I grow purpurea along with militaris, morio, Dact. sambucina, Gymnadenia, Anacamptis and Himantoglossum in clay pots plunged in sand in a 4x4 Access frame which has a subsoil heating element that comes on when the air temperature in the frame drops to -1C. The sides of the frame are usually partially opened for ventilation (too wide and the cat gets in!). Because of its aspect the frame gets no direct sun between November and early February. I shade with 50% shade netting from mid-April.
The potting mix is about 40% coarse (concreting) sand with 30% granite grit ( 4-5mm), 10% baked clay granules (cat litter), 10% perlite and 10% Melcourt fine bark ( the only organic); top-dressed with a good layer of the granite grit.
With this mix I can water freely without too much worry. I try to keep water off the rosette at all times. Despite the lack of organics this mix doesn't dry out as long as the plunge is kept moist. I water freely from September through until the first flowers are opening (usually early-mid May). After this the compost is kept just moist. Try to keep the plant as cool as possible at this time to extend the growing period. Dry off when the leaves start to brown ( I lift the pot out of the plunge -it dries off fairly quickly when free-standing). I store the dried-off pot under my greenhouse staging where it remains bone dry but not too hot through the summer. I re-pot in a hand-moist mix in late August.
I feed using half-strength proprietary orchid mix (the higher nitrogen prep in the first half of the growing season and the high potash feed later on).
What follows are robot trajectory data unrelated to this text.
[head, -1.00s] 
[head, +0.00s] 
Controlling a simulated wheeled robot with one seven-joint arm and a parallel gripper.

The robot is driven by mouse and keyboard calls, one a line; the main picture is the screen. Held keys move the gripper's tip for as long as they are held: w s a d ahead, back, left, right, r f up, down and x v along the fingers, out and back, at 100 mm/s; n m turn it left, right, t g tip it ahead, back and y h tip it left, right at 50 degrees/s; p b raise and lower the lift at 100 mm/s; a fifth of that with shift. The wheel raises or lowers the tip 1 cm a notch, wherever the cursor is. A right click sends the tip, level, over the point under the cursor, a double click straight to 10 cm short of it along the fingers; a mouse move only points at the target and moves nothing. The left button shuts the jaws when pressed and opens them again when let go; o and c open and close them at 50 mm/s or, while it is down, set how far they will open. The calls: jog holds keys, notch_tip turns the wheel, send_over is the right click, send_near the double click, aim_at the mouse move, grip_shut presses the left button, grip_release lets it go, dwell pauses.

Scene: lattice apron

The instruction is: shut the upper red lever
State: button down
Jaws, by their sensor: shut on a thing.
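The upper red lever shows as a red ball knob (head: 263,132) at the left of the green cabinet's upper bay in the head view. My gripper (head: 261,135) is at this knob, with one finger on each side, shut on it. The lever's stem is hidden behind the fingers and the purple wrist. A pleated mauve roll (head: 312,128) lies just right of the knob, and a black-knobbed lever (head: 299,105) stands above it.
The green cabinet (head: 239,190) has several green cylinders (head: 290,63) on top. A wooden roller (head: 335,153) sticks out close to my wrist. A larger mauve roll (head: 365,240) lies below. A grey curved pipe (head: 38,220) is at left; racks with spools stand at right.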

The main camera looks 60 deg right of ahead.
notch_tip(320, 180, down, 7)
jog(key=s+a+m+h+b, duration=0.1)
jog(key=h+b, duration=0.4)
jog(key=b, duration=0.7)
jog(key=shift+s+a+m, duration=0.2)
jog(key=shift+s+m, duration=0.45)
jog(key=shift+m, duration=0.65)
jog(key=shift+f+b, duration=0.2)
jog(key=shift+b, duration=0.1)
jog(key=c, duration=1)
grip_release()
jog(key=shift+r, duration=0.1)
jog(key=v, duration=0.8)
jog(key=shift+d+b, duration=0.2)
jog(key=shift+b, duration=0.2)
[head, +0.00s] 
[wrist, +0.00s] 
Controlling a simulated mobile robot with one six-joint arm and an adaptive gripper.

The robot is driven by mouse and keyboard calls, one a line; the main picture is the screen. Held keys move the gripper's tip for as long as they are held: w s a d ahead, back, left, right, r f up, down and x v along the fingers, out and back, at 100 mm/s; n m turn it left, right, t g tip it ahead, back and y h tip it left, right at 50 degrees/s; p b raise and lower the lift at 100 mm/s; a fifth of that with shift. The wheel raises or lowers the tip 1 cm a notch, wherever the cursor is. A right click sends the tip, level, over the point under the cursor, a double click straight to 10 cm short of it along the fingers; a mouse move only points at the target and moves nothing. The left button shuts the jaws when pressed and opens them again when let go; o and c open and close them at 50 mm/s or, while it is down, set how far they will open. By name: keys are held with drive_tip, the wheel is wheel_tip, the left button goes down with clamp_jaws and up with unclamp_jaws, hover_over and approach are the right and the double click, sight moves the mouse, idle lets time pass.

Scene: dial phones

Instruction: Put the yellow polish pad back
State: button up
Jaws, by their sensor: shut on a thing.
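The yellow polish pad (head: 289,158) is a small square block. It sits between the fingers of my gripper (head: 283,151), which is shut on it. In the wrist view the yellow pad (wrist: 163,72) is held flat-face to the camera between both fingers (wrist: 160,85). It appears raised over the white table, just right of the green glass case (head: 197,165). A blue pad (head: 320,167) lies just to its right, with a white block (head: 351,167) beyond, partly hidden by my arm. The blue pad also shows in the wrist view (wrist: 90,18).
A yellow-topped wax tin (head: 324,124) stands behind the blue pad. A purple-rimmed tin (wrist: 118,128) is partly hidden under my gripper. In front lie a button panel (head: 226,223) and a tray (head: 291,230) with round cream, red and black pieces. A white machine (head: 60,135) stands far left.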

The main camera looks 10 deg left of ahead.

This all works for me. The first season my modest tuber increased quite markedly. The second season the tuber was huge. This summer it became one big and one small tuber (initially I misplaced the pot under the greenhouse benching and thought I had lost it so I bought another from Jeff Hutchings last month). It has not set seed for me but perhaps the addition of a second clone may sort this.